What is paramount, country or religion: Madras HC asks amid hijab rowtext_fields
Chennai: Amid the simmering hijab row in Karnataka, the Madras High Court while expressing deep concern over the growing tendency of certain forces arousing religious disharmony in the country, asked what is paramount -- nation or religion.
The high court made the observation during a hearing on petition filed by Rangarajan Narasimhan of Srirangam in Tiruchirapalli district that sought orders to the government to prescribe a dress code to enter temples.
The first bench of Acting Chief Justice MN Bhandari and Justice D Bharatha Chakravarthi lamented that what is found from the current affairs is nothing but an effort to divide the country in the name of religion.
"It is really shocking, somebody is going for the 'hijab', some others for the 'topi' (cap) and a few others for other things.

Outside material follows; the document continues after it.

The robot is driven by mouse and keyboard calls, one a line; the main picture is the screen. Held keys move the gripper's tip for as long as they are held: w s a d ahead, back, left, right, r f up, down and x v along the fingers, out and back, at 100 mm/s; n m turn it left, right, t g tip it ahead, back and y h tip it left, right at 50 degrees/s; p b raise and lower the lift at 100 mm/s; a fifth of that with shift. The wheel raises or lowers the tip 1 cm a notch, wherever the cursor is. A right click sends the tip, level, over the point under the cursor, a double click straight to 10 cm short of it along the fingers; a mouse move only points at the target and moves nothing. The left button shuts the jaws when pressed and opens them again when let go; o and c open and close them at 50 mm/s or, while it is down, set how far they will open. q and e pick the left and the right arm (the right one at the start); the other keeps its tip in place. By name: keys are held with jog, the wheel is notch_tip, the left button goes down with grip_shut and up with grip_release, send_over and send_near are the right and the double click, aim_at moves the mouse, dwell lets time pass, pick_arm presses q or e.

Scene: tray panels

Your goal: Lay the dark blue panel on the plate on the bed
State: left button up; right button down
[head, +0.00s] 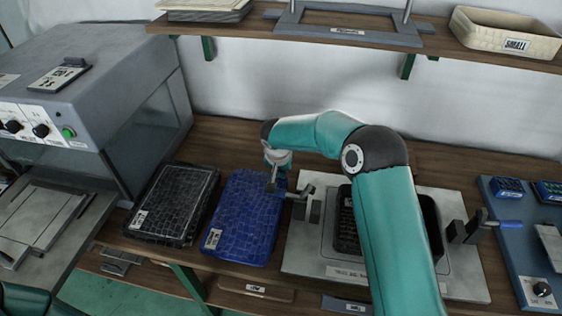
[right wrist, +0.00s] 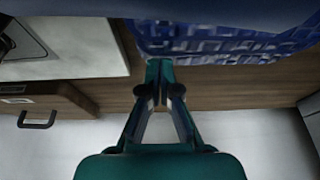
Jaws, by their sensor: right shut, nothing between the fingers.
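The dark blue panel (head: 243,222) lies flat on the wooden bench, with a white label at its near left corner. My right gripper (head: 273,184) is shut and empty at the panel's far right part; whether it touches is unclear. In the right wrist view the shut fingertips (right wrist: 165,75) are beside the panel's blue edge (right wrist: 225,42). The grey bed (head: 306,252) is right of the panel, with a clamp on each side. A black tray-like plate (head: 434,222) sits on it, largely hidden by my right arm. My left gripper is not in view.
A black panel (head: 172,205) lies left of the blue one. A grey machine (head: 95,95) stands at left, and a blue tool board (head: 520,262) is at right. A shelf (head: 285,28) with a beige bin (head: 505,38) hangs above. Drawers are below the bench.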

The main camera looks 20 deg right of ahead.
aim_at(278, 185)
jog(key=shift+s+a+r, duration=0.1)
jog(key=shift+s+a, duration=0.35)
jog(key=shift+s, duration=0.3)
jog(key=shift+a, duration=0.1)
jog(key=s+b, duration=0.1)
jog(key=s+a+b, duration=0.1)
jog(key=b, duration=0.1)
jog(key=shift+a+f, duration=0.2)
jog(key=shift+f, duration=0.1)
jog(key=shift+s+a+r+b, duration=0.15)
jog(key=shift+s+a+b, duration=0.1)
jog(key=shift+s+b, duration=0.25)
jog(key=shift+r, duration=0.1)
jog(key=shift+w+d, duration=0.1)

Is it one country or is it divided by religion or something like that. This is quite surprising," the bench added.
In his PIL filed on Thursday, the petitioner had urged the court to order strict implementation of the dress code for devotees, disallowing non-Hindus from stepping into the temples across the state and a ban on commercial activities in the premises of the temples.
Display boards should be placed prominently at the entrance of the temples banning entry of non-Hindus and prescribing dress code, he said.

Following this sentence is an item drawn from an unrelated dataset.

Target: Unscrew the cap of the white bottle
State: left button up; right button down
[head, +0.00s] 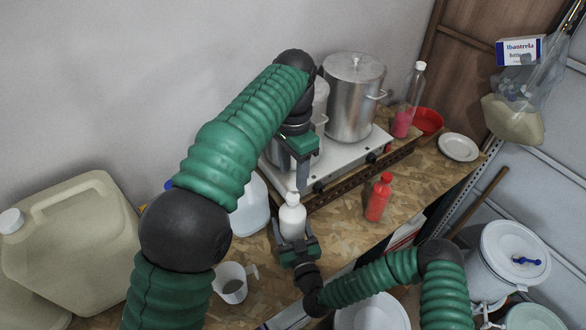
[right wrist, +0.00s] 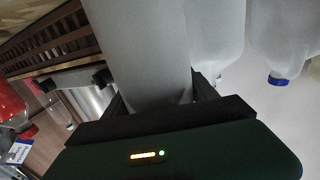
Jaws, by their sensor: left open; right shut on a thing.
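The white bottle (head: 292,221) stands upright on the wooden worktop in the middle of the head view. In the right wrist view its pale body (right wrist: 137,50) fills the space between the fingers. My right gripper (head: 295,240) is shut on the lower part of the bottle from the front. The white cap (head: 293,198) is on top of the bottle. My left gripper (head: 293,178) points down just above the cap, open, with nothing between its fingers. I cannot tell whether its fingertips touch the cap.
A red bottle (head: 378,198) stands to the right on the worktop. A stove with steel pots (head: 354,100) is behind. A white jug (head: 248,207) is close on the left, and a white measuring cup (head: 231,284) is at front left.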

When there is no particular dress code, then how will the question of putting up display boards on the same arise, the bench wondered.
When the petitioner insisted for an order, the bench advised him to produce the evidence for his prayer.

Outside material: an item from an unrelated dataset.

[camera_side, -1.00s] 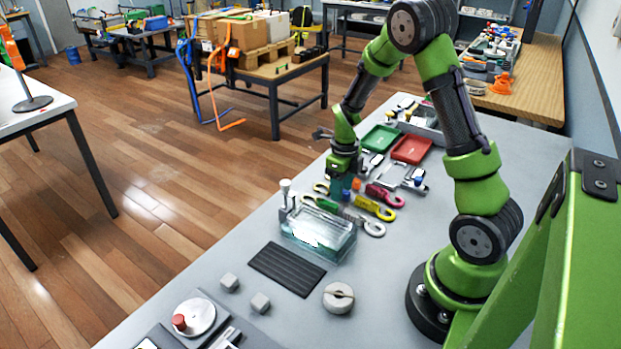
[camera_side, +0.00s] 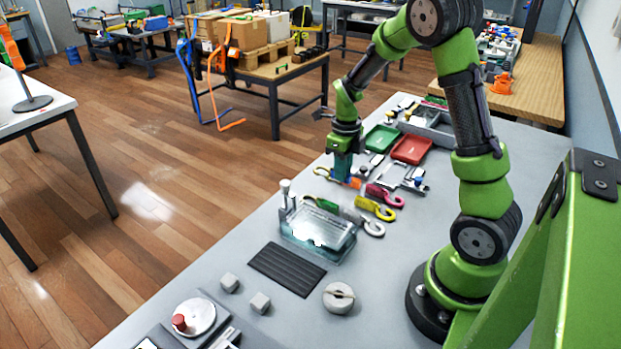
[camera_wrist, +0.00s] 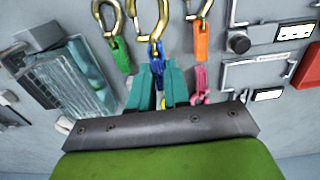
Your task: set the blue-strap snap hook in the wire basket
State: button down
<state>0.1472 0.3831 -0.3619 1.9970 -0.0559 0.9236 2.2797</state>
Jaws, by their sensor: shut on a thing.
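My gripper (camera_side: 342,178) is above the row of snap hooks in the side view. In the wrist view, its teal fingers (camera_wrist: 157,92) are shut on the blue strap of a gold snap hook (camera_wrist: 151,20), whose hook end points away from me. This hook looks larger than its neighbours there, so it seems raised. A clear, teal-tinted box with lines across it (camera_wrist: 72,75) lies left of the fingers; it also shows in the side view (camera_side: 318,232). It is the only basket-like thing I see; I cannot tell if it is wire.
Green-strap (camera_wrist: 121,55), orange-strap (camera_wrist: 201,42) and pink-strap (camera_wrist: 200,85) hooks are close on both sides. A green tray (camera_side: 381,138) and a red tray (camera_side: 411,149) stand behind. A black ribbed mat (camera_side: 287,269) lies in front of the box.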

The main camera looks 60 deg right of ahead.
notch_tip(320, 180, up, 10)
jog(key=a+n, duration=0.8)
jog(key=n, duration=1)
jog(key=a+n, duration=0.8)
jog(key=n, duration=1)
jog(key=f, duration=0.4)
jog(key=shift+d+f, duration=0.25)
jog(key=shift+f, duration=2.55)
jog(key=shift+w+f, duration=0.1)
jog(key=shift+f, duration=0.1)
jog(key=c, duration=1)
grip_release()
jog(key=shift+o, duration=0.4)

Irked over the petitioner's relentless posture, the bench warned him of barring from appearing in-person before the court and directed him to use appropriate words and desist from quarrelling.
Tamil Nadu Advocate General R Shanmugasundaram informed the court that each temple is following its own custom and visitors belonging to other religions are allowed only up to the 'kodi maram' (flag mast).
He recalled that a division bench of Madras High Court had already set aside an order of a single judge prescribing a dress code as it was beyond the scope of the writ petition. It had triggered widespread outrage and debate, he pointed out.
Finally, the bench allowed the petitioner to file an affidavit with illustrations relating to the dress code.